Data section
%%

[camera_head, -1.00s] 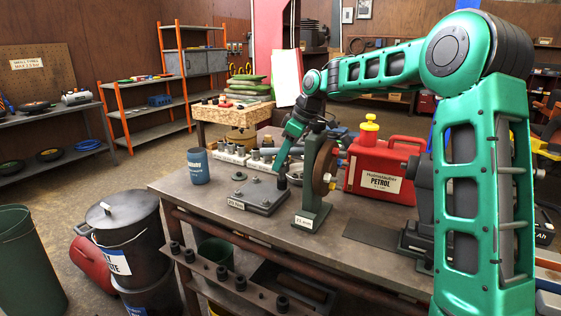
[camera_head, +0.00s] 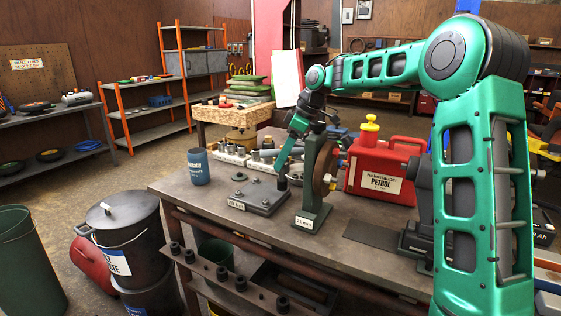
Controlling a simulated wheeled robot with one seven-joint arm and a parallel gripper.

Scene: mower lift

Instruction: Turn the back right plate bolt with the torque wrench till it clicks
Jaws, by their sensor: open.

%%

The required output is the exact sequence of lines from the one containing "Scene: mower lift" through the end of the listing, both endpoints included.

Solution
Scene: mower lift

Instruction: Turn the back right plate bolt with the torque wrench till it clicks
Jaws, by their sensor: open.

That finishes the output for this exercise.